Il vero quesito che si pongono gli inquirenti è a chi fosse destinata questa enorme mole di dati sensibili sottratti. L’agrigentino non si sarebbe soltanto limitato ad accedere abusivamente ai sistemi informatici sottraendo, copiando e cambiando password e user. Ma c’è di più. Ad esempio, era riuscito a violare e consultare quotidianamente la casella postale della procura di Gela riuscendo a impossessarsi di una informativa della Guardia di Finanza. Avrebbe poi cercato di attaccare proprio il portale delle Fiamme Gialle, introducendosi addirittura nel sistema sanitario e visionando cartelle relative alle posizioni di singoli appartenenti della finanza.

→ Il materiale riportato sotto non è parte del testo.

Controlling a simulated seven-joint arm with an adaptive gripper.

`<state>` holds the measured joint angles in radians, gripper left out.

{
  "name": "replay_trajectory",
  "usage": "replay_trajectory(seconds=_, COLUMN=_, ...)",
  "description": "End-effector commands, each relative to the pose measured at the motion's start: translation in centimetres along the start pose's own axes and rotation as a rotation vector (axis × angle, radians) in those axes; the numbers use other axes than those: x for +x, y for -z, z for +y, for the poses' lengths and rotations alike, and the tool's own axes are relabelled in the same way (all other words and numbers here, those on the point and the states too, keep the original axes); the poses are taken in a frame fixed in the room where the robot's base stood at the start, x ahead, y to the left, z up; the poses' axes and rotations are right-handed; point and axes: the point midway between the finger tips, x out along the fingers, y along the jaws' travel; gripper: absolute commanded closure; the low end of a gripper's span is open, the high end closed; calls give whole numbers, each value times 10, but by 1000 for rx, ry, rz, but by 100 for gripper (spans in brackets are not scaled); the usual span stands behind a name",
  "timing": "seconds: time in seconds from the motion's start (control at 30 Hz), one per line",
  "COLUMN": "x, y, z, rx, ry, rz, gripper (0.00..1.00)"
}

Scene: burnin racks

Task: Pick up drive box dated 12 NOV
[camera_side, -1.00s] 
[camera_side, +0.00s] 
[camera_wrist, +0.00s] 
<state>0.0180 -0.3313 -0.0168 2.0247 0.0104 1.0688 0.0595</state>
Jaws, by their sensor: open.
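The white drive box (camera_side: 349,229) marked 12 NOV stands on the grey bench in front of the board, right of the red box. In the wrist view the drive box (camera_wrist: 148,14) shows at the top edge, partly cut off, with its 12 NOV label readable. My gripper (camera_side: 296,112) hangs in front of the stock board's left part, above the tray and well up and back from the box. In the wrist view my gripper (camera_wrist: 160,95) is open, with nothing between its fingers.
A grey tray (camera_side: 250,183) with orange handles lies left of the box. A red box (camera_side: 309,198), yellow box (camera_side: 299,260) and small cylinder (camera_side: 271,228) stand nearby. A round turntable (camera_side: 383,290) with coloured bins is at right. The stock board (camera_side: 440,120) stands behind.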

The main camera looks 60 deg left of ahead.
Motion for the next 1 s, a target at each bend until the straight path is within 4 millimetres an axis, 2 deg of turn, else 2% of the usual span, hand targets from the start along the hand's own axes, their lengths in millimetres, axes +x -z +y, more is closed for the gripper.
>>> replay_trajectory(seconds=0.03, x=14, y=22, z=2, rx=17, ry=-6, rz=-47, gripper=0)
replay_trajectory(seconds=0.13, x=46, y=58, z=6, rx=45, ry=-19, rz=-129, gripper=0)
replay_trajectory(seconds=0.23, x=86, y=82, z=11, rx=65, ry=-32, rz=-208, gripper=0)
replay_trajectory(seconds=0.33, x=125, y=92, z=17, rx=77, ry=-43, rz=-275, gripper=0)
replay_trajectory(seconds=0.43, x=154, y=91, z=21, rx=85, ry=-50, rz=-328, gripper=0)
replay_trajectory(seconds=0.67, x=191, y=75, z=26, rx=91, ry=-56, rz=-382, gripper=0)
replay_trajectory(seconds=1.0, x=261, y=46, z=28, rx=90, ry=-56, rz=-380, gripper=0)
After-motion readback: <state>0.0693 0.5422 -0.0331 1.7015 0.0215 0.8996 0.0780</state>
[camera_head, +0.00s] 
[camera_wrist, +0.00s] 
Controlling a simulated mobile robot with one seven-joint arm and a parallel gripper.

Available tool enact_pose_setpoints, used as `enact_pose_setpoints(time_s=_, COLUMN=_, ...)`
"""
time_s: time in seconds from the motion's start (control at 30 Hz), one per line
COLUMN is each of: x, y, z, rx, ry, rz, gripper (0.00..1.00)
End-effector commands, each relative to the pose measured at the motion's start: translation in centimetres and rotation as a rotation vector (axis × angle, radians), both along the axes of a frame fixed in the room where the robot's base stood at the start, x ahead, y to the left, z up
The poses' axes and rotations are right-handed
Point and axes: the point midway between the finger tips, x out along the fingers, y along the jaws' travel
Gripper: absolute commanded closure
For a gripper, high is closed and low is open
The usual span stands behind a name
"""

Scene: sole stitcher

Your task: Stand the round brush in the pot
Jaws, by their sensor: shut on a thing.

Tra gli uffici inquirenti “violati” dal 24enne, oltre Gela, anche la procura di Caltanissetta, Milano, Napoli, Palermo e Agrigento.

E ancora, un accesso abusivo al commissariato di Porta Nuova a Palermo e un attacco hacker ad alcune postazioni di impiegati del Ministero di Giustizia con lo scopo, attraverso un malware, di catturare dati sensibili. Infine, l’ultimo ambizioso tentativo bloccato in tempo: accedere nelle mail personali di alcuni magistrati italiani.

“Il sistema giustizia era rischio – ha spiegato il procuratore Nicola Gratteri – potevano sparire dati importanti su mafia e terrorismo. L’hacker è anche entrato nel sistema della Tim. È riduttivo pensare che fosse soltanto un informatico, ci ha fatto girare la testa.”